Lord Kinnear—On the face of the proceedings it is clear that the respondent here—the petitioner in the Sheriff Court—has no title or interest to complain of the arrestments used. Nothing was thereby done but to prohibit certain persons owing money to Gillon from paying it to him during the dependence of an action against him.

Here a third party comes and complains who has no interest in the matter at all. It is said the arrestments were intended to affect the rents of subjects belonging to him. But the arresting creditor did not arrest money due to him but only to Gillon. So, under the form of determining whether the arrestments were good or not, the Sheriff has gone on to determine the question of right, with the common debtor not before him.

It is manifestly not possible to decide the question of right in a process to which Gillon is not a party; it would not be res judicata against him, and would decide nothing. If it is impossible to try the question of right in this process, is there any ground on which the petitioner can ask to have these arrestments recalled?

If the moneys arrested belong to the defender in the original action, the arrestments are good, and ought not to be recalled. If they do not, they in no way affect the petitioner, and there is no need to recal them. The question of the recal of arrestments always proceeds upon the assumption that they have been well laid on.

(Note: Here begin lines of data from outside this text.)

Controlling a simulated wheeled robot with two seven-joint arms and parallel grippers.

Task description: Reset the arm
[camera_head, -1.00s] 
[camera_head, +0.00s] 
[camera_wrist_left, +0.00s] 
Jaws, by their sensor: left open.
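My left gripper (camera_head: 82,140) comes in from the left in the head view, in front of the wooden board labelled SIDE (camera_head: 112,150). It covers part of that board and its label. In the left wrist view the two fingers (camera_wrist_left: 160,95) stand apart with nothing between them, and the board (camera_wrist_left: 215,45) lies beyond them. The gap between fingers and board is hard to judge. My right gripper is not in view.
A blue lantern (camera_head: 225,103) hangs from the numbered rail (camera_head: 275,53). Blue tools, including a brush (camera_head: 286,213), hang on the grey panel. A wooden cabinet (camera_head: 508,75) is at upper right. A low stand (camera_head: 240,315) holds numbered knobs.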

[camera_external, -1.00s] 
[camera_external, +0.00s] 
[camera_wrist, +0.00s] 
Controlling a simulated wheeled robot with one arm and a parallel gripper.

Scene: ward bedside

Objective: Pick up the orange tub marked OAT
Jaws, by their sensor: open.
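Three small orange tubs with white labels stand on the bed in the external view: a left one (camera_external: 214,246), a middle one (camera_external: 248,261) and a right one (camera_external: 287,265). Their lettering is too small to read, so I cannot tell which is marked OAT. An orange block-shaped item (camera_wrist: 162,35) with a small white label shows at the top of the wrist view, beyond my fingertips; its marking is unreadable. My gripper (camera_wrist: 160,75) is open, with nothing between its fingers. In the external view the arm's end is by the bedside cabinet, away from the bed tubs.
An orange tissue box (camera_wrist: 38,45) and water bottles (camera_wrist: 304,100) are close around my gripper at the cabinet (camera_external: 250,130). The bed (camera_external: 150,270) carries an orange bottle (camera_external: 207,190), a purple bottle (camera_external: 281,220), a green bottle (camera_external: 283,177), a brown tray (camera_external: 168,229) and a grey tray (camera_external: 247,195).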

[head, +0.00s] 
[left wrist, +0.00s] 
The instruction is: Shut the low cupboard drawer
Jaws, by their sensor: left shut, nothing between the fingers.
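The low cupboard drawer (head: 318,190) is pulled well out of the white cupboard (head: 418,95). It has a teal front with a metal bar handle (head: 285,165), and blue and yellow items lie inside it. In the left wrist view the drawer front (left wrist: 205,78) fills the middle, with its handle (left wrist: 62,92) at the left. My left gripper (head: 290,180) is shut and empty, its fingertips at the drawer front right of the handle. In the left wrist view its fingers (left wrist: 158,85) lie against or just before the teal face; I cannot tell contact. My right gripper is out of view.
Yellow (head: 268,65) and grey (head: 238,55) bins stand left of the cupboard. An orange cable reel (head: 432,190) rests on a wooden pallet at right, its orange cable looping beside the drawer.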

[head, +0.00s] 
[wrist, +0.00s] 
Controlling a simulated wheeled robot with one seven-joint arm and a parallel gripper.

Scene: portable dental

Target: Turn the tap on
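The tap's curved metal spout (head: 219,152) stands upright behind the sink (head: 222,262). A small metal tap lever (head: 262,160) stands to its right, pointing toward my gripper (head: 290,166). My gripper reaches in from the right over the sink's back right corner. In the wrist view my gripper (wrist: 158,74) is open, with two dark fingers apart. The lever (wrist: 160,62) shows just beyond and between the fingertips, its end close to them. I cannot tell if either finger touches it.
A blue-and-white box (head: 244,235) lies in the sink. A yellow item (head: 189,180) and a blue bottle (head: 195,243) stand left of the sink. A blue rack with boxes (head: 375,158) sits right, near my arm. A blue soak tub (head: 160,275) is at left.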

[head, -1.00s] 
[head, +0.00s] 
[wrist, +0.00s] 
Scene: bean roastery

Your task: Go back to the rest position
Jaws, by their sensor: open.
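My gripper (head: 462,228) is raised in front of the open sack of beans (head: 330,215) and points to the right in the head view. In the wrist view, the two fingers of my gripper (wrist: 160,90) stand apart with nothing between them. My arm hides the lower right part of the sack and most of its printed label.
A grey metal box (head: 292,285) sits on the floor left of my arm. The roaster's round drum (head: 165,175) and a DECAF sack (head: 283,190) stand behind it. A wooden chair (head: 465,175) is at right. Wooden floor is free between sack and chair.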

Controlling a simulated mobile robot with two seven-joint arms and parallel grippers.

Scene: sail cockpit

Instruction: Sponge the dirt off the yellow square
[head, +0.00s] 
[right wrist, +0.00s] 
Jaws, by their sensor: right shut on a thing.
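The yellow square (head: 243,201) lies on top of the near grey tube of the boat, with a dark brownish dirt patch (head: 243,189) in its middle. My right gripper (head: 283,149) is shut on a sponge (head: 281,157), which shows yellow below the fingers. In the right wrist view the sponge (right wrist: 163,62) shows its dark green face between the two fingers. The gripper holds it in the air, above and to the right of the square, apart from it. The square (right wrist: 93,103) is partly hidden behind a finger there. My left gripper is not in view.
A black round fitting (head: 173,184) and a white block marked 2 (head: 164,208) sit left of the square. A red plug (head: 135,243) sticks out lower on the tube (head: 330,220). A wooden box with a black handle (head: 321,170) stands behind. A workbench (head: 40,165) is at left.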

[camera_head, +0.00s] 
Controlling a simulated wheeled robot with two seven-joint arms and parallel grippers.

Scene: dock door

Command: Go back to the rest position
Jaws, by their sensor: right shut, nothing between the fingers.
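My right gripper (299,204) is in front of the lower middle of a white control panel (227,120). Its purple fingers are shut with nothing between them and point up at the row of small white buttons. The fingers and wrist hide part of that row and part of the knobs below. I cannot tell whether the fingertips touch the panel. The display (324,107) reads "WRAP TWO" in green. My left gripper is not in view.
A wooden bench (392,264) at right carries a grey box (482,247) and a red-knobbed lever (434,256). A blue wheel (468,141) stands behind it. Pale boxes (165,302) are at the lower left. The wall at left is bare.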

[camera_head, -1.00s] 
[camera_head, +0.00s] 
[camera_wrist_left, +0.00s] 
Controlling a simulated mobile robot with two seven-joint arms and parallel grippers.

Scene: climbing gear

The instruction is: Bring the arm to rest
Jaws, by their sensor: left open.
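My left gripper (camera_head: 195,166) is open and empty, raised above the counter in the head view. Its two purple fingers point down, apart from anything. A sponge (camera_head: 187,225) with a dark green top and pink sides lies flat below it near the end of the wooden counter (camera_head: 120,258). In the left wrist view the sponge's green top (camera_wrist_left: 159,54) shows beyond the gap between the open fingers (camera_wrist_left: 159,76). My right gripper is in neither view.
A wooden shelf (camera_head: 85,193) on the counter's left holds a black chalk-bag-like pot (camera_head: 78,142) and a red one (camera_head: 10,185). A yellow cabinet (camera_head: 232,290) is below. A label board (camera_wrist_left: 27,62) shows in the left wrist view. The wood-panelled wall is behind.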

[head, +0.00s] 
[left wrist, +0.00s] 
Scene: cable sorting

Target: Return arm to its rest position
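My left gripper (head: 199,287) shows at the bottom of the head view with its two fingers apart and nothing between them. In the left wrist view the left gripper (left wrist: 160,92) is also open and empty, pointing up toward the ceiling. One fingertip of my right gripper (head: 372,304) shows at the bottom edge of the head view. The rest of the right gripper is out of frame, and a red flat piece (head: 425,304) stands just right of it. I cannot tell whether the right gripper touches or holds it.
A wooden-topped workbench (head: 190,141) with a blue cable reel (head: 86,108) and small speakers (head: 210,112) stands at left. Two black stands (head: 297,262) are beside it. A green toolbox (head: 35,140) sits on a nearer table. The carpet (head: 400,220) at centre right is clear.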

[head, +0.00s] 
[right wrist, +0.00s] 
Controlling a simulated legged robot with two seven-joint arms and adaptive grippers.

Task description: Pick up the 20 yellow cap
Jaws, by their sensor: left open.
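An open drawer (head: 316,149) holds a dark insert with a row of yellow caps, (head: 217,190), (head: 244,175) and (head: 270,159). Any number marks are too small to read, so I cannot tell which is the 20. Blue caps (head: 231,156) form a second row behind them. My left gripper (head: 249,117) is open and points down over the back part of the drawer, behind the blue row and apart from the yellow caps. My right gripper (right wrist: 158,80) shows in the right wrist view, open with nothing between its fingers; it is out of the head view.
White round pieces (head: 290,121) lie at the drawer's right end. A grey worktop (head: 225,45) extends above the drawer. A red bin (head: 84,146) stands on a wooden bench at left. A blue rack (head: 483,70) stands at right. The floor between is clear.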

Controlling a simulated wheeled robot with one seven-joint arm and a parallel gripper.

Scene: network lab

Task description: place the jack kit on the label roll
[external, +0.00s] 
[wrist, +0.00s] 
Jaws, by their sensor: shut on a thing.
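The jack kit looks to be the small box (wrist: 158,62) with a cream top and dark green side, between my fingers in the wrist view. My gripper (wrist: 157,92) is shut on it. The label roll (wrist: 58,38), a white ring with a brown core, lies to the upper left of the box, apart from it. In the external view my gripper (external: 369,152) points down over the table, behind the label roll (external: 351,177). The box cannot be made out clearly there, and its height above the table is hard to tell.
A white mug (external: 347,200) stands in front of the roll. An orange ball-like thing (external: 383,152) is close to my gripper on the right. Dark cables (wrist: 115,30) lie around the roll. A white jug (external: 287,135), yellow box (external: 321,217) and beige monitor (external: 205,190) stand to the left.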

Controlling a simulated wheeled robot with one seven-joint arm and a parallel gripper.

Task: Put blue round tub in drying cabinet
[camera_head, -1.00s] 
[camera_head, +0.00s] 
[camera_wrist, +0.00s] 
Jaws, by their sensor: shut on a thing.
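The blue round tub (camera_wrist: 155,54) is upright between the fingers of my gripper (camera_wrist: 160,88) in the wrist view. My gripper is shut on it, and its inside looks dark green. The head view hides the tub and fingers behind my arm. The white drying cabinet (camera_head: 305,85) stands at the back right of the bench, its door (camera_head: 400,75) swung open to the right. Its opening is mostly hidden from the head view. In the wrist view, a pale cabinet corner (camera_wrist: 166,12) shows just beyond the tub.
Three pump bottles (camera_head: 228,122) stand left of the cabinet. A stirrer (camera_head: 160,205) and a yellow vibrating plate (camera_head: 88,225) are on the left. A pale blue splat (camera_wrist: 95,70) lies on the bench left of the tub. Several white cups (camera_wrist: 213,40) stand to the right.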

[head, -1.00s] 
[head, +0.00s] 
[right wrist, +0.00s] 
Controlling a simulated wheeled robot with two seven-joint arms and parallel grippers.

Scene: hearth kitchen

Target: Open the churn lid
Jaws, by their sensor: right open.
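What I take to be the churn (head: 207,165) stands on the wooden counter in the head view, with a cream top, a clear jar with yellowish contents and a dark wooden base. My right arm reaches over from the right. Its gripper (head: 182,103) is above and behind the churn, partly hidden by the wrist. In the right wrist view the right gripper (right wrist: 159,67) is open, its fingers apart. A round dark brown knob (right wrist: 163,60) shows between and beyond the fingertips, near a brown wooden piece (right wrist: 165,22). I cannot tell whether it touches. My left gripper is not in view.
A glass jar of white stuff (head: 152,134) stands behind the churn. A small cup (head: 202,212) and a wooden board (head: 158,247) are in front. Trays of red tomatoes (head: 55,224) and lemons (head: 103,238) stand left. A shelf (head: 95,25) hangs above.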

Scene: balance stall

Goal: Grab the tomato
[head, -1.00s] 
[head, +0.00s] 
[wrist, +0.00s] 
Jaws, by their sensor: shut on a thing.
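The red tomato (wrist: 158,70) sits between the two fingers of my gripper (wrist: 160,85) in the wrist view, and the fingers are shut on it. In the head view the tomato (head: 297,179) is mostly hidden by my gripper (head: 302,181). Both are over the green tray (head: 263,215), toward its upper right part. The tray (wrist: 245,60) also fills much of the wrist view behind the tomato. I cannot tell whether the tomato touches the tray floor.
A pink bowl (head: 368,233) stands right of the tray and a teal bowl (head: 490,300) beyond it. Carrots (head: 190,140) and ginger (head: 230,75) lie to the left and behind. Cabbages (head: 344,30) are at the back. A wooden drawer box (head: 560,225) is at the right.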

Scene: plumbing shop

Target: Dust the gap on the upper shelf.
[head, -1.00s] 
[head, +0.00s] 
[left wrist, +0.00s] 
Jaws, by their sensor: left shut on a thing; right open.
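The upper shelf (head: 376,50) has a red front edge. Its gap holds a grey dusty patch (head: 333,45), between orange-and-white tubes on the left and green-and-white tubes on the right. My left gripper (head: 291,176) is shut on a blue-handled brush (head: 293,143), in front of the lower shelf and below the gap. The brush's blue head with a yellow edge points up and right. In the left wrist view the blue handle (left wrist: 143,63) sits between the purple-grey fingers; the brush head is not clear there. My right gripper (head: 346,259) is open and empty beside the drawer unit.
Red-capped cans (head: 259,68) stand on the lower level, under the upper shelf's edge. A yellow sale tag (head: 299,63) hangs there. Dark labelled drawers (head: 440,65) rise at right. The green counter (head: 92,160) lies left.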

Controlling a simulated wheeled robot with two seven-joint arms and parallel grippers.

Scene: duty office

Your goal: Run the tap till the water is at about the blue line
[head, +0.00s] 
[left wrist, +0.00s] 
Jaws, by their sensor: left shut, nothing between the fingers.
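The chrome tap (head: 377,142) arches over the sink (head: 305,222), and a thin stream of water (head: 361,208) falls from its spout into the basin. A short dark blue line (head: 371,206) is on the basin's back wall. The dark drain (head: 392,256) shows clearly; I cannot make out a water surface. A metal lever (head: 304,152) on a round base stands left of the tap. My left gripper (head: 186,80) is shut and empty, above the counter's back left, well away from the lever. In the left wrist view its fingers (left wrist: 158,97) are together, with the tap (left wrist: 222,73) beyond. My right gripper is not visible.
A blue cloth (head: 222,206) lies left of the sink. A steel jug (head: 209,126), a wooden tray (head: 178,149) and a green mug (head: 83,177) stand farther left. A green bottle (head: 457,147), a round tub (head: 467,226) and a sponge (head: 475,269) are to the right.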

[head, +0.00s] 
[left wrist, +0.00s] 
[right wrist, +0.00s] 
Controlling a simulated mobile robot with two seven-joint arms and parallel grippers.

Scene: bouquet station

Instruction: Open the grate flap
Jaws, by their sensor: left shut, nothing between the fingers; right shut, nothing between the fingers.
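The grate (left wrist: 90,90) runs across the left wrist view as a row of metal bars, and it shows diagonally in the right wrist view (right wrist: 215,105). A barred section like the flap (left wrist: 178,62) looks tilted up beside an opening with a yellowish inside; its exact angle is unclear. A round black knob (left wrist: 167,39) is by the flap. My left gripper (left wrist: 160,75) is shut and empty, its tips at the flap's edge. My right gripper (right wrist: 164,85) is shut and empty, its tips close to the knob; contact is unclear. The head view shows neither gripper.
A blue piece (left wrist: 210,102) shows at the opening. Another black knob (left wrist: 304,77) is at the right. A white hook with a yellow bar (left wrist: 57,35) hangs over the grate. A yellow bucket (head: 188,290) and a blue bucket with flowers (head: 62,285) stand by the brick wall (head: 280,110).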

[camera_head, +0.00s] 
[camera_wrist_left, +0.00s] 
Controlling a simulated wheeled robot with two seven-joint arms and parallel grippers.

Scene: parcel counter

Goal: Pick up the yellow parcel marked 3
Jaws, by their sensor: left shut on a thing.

The notion of using a process of recal of arrestments to determine a question of right between the common debtor and some third party seems to me entirely out of the question. I agree in thinking this petition should be dismissed, leaving it to the petitioner to have his rights determined in some competent process.

Lord M'Laren was absent.

The Court sustained the appeal and dismissed the petition.

Counsel:

Counsel for the Pursuer and Respondent— Young— Gunn. Agent— Robert Stewart, S.S.C.

Counsel for the Defender and Appellant— Dickson— James Reid. Agents— Macpherson & Mackay, W.S.